I cried as I lowered the flag at our site today. I can’t imagine raising my daughters in this world. I don’t know what to do.
This comment showed up in my company’s online LGBTQ group this morning, where employees around the country gathered to process this weekend’s horrific shooting.
Another wounded soul had this to say:
I’ve been feeling similar waves of helplessness. This tragedy is heartbreaking and it made me linger this morning and not want to leave my wife and our young son. I hope we can take comfort in each other, knowing there are other parents like us everywhere teaching our children about love and respect and peace, and one day hopefully the love we teach today will prevail tomorrow. And I know this is silly, but I dug around my desk when I got in this morning and found my rainbow bracelet from last June. Somehow putting it on made me feel a little better.
At times like this, some Stoics also turn to Social media: “how should a Stoic respond to such horrible tragedies,” we ask. While we usually speak of virtue in solemn, respectful tones—tragedies like this shake us. “How can we—how can anyone—maintain anything resembling equanimity in the face of such, let’s call it what it is, evil?”
If you want to dissect that question, Massimo wrote a great post last year that may help you: “What would a Stoic Do? On Terrorism.”
I just want to say one thing, though: Maintaining equanimity and tranquility is meaningless if we achieve it through detachment and avoidance.
Don’t ignore the news. Don’t avoid thinking about what this massacre means, emotionally and existentially, for Orlando and for the LGBTQ community in particular. Let yourself feel the horror, feel the fear, feel genuine empathy and compassion.

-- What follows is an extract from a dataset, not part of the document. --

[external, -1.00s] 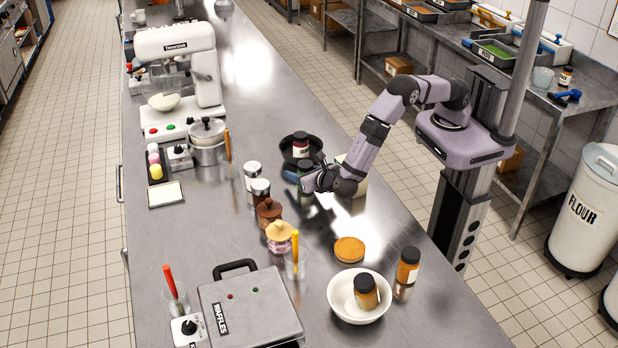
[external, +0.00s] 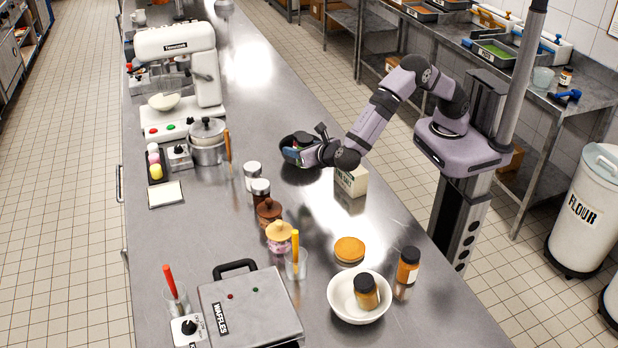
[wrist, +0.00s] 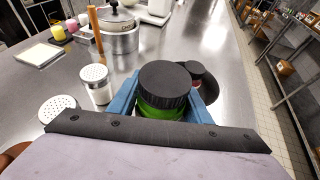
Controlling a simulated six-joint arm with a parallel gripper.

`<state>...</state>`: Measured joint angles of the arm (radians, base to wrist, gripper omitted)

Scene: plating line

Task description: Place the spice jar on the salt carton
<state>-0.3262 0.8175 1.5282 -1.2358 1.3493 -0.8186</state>
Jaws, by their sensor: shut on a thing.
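My gripper (external: 293,156) is shut on a green spice jar with a ribbed black lid. In the wrist view the jar (wrist: 165,88) stands between my blue fingers, lid towards the camera; its lower part is hidden. In the external view my gripper covers most of it, and I cannot tell its height above the table. The salt carton (external: 351,183) is a cream box on the steel table, right of and nearer the camera than my gripper. Part of my arm overlaps its top. I do not make out the carton in the wrist view.
A dark pan (wrist: 207,88) holding another black-lidded jar (wrist: 196,72) is just beyond the held jar. Shakers (external: 252,176) and lidded pots (external: 268,212) stand to the left.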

A Stoic feels everything. Making “right judgments” about “externals,” moreover, is meaningless if we fail to first appreciate and engage earnestly with the human condition. There is no virtue in remaining strong and unfazed simply because we have failed to care about the suffering of others. Caring comes first.
Then, if you feel the need, you may turn to the Stoics for comfort and advice on how to respond. I recommend #91 of Seneca’s Letters, which is a summary of a consolation he wrote to Liberalis after the the city of Lyon was destroyed by a fire.